Nous avons l’impression de vivre une époque où un monde se termine dans un certain chaos. Ce n’est probablement pas encore la fin du monde. Ce qui est important, c’est qu’il y a quelque chose qui se développe pour devenir un futur monde ou des voies vers autre chose. Il y a quelque chose qui meurt et quelque chose qui est en train de naître par petites initiatives, mais il faut se mettre ensemble pour inventer ce qui vient, le discerner. Peut-être que les artistes peuvent le faire individuellement ? Entendre, saisir, sentir, ce qui a du potentiel, ce qui est porteur d’avenir. Mais pour le commun des mortels, nous devons nous mettre ensemble pour en parler comme nous le faisons ce soir. C’est toute l’idée d’un discernement communautaire, dans la mesure où il y a des rapports sociaux au sein d’une communauté, cela peut devenir un lieu de discernement efficace. Inventer l’avenir, cela ne se fait pas sous un mode individuel, mais idéalement communautaire.

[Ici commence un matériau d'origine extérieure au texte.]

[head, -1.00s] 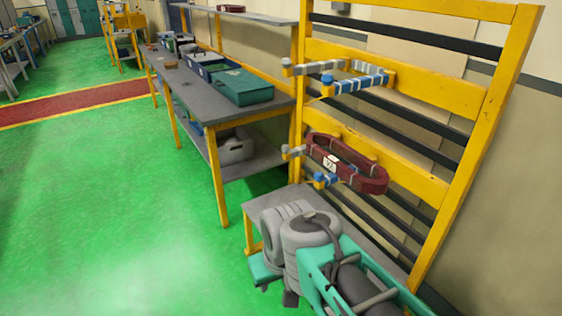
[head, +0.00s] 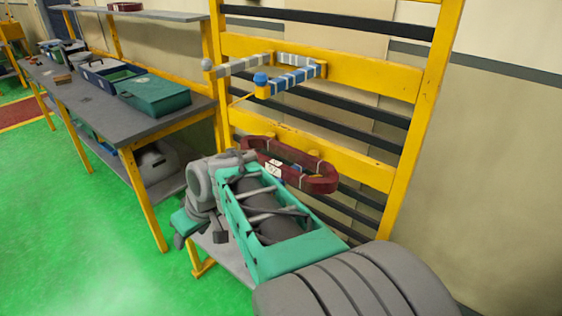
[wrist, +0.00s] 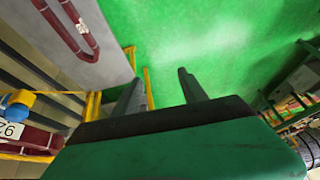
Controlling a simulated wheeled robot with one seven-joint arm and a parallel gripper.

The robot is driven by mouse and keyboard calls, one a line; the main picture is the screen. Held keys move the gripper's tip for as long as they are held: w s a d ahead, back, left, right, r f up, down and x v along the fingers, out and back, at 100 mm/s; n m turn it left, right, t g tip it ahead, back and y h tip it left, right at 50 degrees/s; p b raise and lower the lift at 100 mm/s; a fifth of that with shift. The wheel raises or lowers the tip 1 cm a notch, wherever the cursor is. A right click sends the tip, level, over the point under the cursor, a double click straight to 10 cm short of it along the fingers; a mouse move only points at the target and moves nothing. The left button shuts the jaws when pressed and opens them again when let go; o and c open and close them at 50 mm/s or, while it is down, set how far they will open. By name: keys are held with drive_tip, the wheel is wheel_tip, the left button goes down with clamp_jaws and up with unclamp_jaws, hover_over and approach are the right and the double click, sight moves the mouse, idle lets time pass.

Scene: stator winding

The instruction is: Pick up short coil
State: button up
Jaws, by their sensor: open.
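A dark red oblong coil (head: 318,178) with a white label hangs on the lower pegs of the yellow rack. In the wrist view, part of this coil (wrist: 40,139) shows at the lower left, by a blue-and-yellow peg end. A second dark red coil (wrist: 72,32) with a white label lies on a grey surface at the upper left of the wrist view. I cannot tell from size which is the short one. My gripper (wrist: 160,82) is open and empty, pointing down over the green floor beside that surface. In the head view my arm partly covers the lower pegs.
The yellow rack (head: 400,170) has striped upper pegs (head: 290,80) with nothing hanging on them. A grey workbench (head: 100,107) with a green bin (head: 155,96) stands to the left. Open green floor (head: 70,220) lies in front.

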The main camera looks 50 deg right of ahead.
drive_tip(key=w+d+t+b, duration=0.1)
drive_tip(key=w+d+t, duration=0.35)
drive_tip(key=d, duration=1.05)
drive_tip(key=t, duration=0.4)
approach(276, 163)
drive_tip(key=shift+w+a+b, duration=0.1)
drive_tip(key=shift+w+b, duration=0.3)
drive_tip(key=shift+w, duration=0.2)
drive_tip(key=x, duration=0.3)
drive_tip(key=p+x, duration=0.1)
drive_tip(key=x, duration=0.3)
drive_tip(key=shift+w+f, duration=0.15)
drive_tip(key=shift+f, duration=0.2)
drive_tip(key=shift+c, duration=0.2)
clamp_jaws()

– Dans l’histoire des civilisations, on parlait toujours de l’aspect social, pour que ce changement civilisationnel se produise, il va falloir que chacun, chacune, naisse à lui-même. Ce serait radical, dans le sens d’aller à sa propre racine intérieure. Le fruit de cela, nécessairement, va créer un tissu social, mais de la qualité de chaque cellule dépend la qualité du tissu. Il va falloir se remonter les manches.

– Quand j’ai pris l’affiche, on dirait que la réponse est contenue dans la question. « Où trouve-t-on du sens dans un monde qui a l’air si absurde ? » Collectivement, c’est déjà une réponse en quelque sorte. Dans le mot enfermement, il y a enfer. Je pense que c’est ça le danger lorsque dans une société des individus s’enferment en eux-mêmes en raison de souffrances ou de la culture de l’individualisme. Alors que tout ce qui est vivant est en mouvement. Ce qui n’est pas en mouvement meurt. Que ce soit dans la nature ou dans les relations humaines, lorsqu’on se ferme aux autres, il y a quelque chose qui meurt en soi. J’ai le goût de vous partager le texte que j’ai écrit en hommage aux disparus.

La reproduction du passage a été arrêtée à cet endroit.